To build a toy dataset for us we will the dt
attribute
of a pandas
series containing timestamps.
The dt
attribute works in a similar way as the str
attribute works for strings,
we can operate on all dates within the series at once.
Here we take the hour out of the time and the day of the week
from the $3$ days ($72$ hours) in our set.
The days of the week are numbered.
Numbering of days of the week has never been standardized,
different programming languages and libraries do it in
different ways.
In pandas
we have Monday numbered as $0$ and
Sunday numbered $6$.
dates = pd.Series(pd.date_range('2019-12-02', periods=72, freq='H'))
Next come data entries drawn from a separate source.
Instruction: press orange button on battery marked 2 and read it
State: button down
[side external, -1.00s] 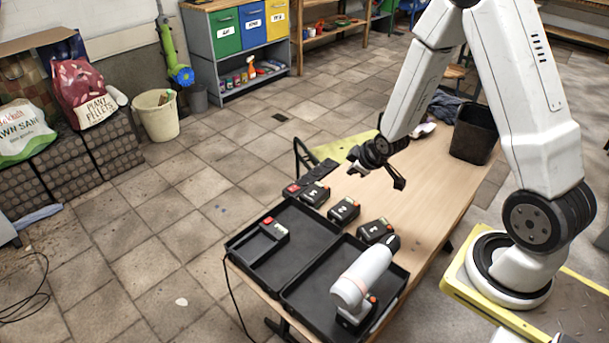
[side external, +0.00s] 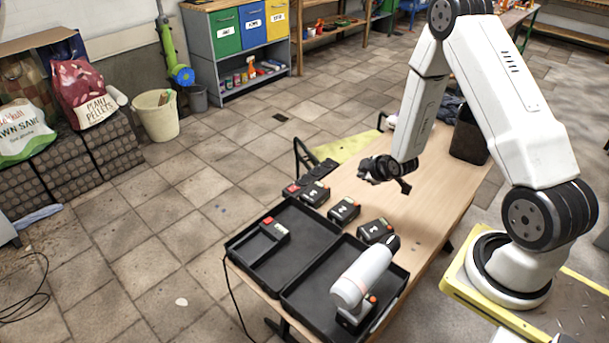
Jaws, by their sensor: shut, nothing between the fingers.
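Three black batteries with white marks lie in a row on the wooden table: one at the back left (side external: 315,193), one in the middle (side external: 344,209) and one nearest the front right (side external: 376,231). Each has a small red or orange patch on it. The marks are too small to read surely, so I cannot tell which is marked 2. My gripper (side external: 365,174) is shut and empty. It hangs above the table, behind and right of the back-left and middle batteries, apart from all of them.
A black bin (side external: 468,140) stands at the back.

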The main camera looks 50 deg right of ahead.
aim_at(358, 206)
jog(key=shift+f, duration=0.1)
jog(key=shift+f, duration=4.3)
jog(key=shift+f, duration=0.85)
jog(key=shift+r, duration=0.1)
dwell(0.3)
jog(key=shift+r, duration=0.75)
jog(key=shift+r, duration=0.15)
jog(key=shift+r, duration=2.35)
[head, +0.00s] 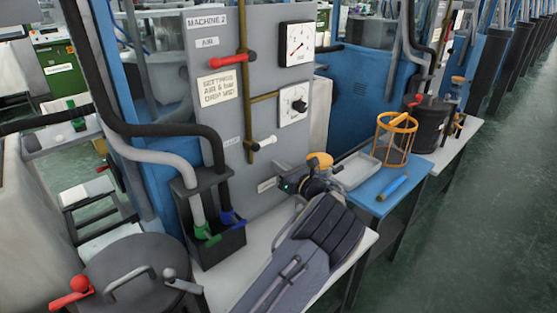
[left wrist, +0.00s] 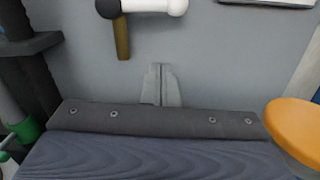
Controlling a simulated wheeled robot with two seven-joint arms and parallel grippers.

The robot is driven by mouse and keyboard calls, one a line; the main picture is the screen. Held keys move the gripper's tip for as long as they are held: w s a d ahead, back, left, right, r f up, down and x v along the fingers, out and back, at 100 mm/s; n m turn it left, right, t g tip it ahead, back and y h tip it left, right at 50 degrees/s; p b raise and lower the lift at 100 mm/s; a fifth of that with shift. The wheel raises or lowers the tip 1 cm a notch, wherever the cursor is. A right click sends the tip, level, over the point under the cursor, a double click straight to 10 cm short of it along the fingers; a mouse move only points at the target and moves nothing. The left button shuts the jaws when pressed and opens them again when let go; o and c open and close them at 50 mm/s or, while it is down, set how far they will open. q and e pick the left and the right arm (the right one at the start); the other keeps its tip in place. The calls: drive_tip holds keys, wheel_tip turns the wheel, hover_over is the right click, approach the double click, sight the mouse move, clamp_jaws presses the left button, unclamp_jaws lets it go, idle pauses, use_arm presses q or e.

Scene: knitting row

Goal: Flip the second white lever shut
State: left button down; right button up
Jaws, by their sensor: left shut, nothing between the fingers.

df = pd.DataFrame({'hour': list(dates.dt.hour),
'dayofweek': list(dates.dt.dayofweek),
},
index=dates)
df
Selecting from the index is quite intuitive. One can select using strings that will be converted to times. This works well for continuous selection.
df['2019-12-03']
For more complex solutions we will need making and fancy indexing,
all on top of the functions from the dt
attribute.
Yet, since we are working on selecting from an index,
the values normally on the dt
attribute can be
retrieved directly from the index.
For example we have $24$ hours on each day in
our $72$ hour dataset.
df.index.dayofweek
And withing each of those $24$ hours there is one point at which the clock hits $6$AM. We can select the data at $6$AM on each day by masking the index.
df[df.index.hour == 6]
We have the tools to work on a real time series. The tools themselves are simple: dates, times, and some selection tools. Yet, combining these tools with tools we seen previously make for very complex behavior.